Afrasianet - Gaza's Health Ministry says the number of Palestinian protesters killed by Israeli army fire near the Gaza border has risen to 55, including five children. Monday's deaths bring to 93 the number of protesters killed since mass border protests against a decade-old blockade of the Hamas-ruled territory began in late March.
Israel has said it will prevent a border breach at any cost. A growing casualty toll Monday was bound to revive international criticism of open-fire rules under which soldiers are permitted to shoot anyone approaching the border fence.
Rights groups have said such rules are unlawful.
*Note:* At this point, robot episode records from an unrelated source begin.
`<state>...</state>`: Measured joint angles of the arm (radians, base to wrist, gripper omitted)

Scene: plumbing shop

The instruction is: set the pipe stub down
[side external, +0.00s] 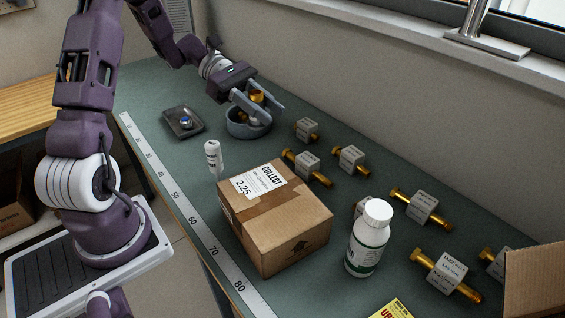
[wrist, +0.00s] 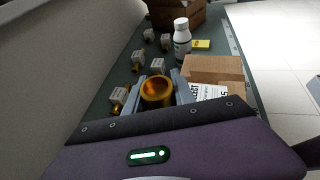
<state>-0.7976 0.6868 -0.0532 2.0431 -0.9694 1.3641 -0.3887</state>
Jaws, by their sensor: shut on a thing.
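The pipe stub is a short brass-coloured cylinder (side external: 257,97) at the far end of the bench. My gripper (side external: 262,104) is shut on it, with a grey finger on either side. In the wrist view the stub (wrist: 157,88) stands between the fingers, its round open end towards the camera. A round grey bowl (side external: 239,128) is directly below the gripper in the side view. The fingers hide part of the stub and of the bowl's inside. I cannot tell whether the stub touches the bowl.
A black tray (side external: 183,123) is left of the bowl. Several tagged brass fittings (side external: 308,167) lie along the wall side. A small white canister (side external: 213,158), a cardboard box (side external: 275,217) and a white bottle (side external: 367,240) stand nearer. A ruler strip (side external: 193,221) runs along the bench edge.

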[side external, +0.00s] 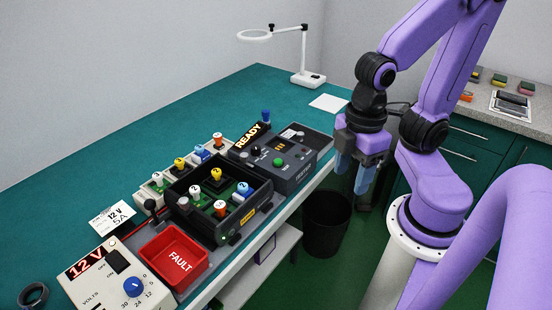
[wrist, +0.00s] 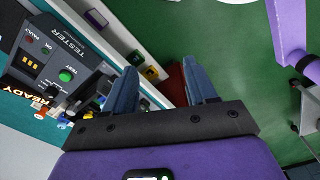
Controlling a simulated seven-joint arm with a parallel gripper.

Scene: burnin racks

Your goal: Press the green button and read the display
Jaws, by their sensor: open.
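The dark tester box (side external: 300,172) stands at the right end of the bench equipment, with a green button (side external: 279,161) on its top panel. The button, labelled TEST, also shows in the wrist view (wrist: 66,75). A small window with yellow-orange marks, likely the display (wrist: 30,63), sits beside it; I cannot read a value. A lit sign (side external: 248,135) behind the tester reads READY. My gripper (side external: 355,176) is open and empty, to the right of the tester and past the bench's front edge, apart from the button. Its two blue fingers point down in the side view.
A black tray (side external: 240,216) with several coloured numbered pieces is left of the tester. A red FAULT bin (side external: 173,258) and a 12 V supply (side external: 118,276) stand farther left. A black waste bin (side external: 326,222) is on the floor below my gripper. The bench's back is mostly clear.

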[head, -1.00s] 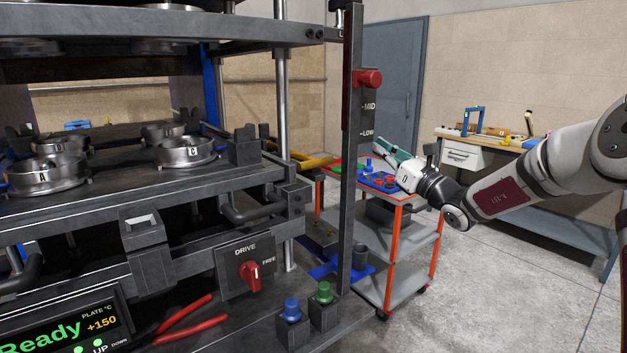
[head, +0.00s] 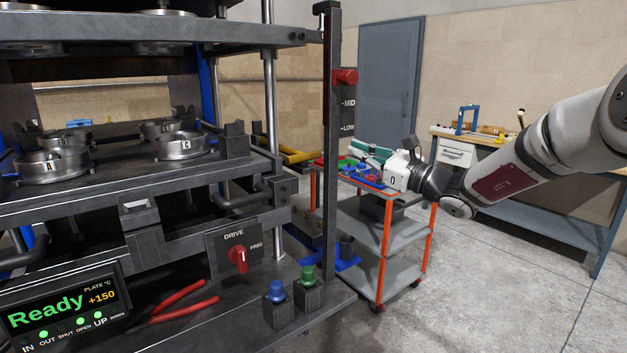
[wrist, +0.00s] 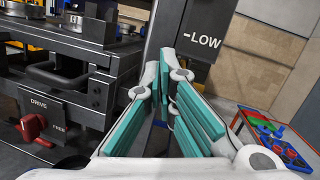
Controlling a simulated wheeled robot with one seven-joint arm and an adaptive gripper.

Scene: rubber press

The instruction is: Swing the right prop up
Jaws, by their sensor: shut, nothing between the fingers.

Israel says it has the right to defend its border.
Protests intensified on the 70th anniversary of Israel’s founding, as loudspeakers on Gaza mosques urged Palestinians to join a “Great March of Return”. Black smoke from tyres burned by demonstrators rose into the air at the border.
“Today is the big day when we will cross the fence and tell Israel and the world we will not accept being occupied forever,” said Gaza science teacher Ali, who declined to give his last name.
“Many may get martyred today, so many, but the world will hear our message. Occupation must end,” he said.
Israeli troops killed earlier two men aged 21 and 29 on Monday, health officials said, bringing the Palestinian death toll to 47 since the protests began on March 30. No Israeli casualties have been reported.
The killings have drawn international criticism, but the United States, which has angered the Palestinians and Arab powers by relocating its embassy to Jerusalem from Tel Aviv, has echoed Israel in accusing Gaza’s ruling Hamas movement of instigating violence
Later in the day, Israeli leaders and a US delegation including Treasury Secretary Steven Mnuchin and President Donald Trump’s daughter and son-in-law, Ivanka Trump and Jared Kushner, were due to attend the opening of the embassy.
A female Palestinian demonstrator gestures during a protest against US embassy move to Jerusalem.
“What a moving day for the people of Israel and the State of Israel,” Israeli Prime Minister Benjamin Netanyahu wrote on Twitter.
Jason Greenblatt, Trump’s Middle East peace envoy, said on Twitter that “taking the long-overdue step of moving our Embassy is not a departure from our strong commitment to facilitate a lasting peace deal. Rather, it is a necessary condition for it.”
But Palestinian Prime Minister Rami Hamdallah said Trump’s recognition of Jerusalem as Israel’s capital in December and the relocation of the embassy were “blatant violations of international law”.
The Palestinians, who want their own future state with its capital in east Jerusalem, have been outraged by Trump’s shift from previous administrations’ preference for keeping the US Embassy in Tel Aviv pending progress in peace efforts.
Those talks have been frozen since 2014. Other major powers worry that the US move could also inflame Palestinian unrest in the occupied West Bank, which Israel captured along with East Jerusalem in a 1967 war.
Hamas threats
Israel’s military dropped leaflets into the enclave on Monday, warning Palestinians “not to serve as a tool of Hamas” or approach or damage Israel’s frontier fence.
But thousands of Palestinians massed at five locations along the line. Of the 35 people wounded by Israeli gunfire, four were journalists, the officials said.
The Israeli military says its troops are defending the border and firing in accordance with the rules of engagement.
“We are prepared to face the Hamas threats to disrupt the (embassy) festivities,” Israeli Defense Minister Avigdor Lieberman tweeted.
“My recommendation to the residents of Gaza: Don’t be blinded by (Hamas’s Gaza leader, Yehya Al-) Sinwar, who is sending your children to sacrifice their lives without any utility. We will defend our citizens with all measures and will not allow the fence to be crossed.”
The protests are scheduled to culminate on Tuesday, the day Palestinians mourn as the “Nakba” or “Catastrophe” when, in 1948, hundreds of thousands of them were driven out of their homes or fled the fighting around Israel’s creation.
“Choosing a tragic day in Palestinian history (to open the Jerusalem embassy) shows great insensibility and disrespect for the core principles of the peace process,” Hamdallah wrote.
Most countries say Jerusalem’s status should be determined in a final peace settlement, and that moving their embassies now would prejudge any such deal.
But Guatemala plans to open an embassy in Jerusalem on Wednesday, and its ambassador visited the new site, in an office building in the western part of the city on Monday. Paraguay is to follow suit later this month.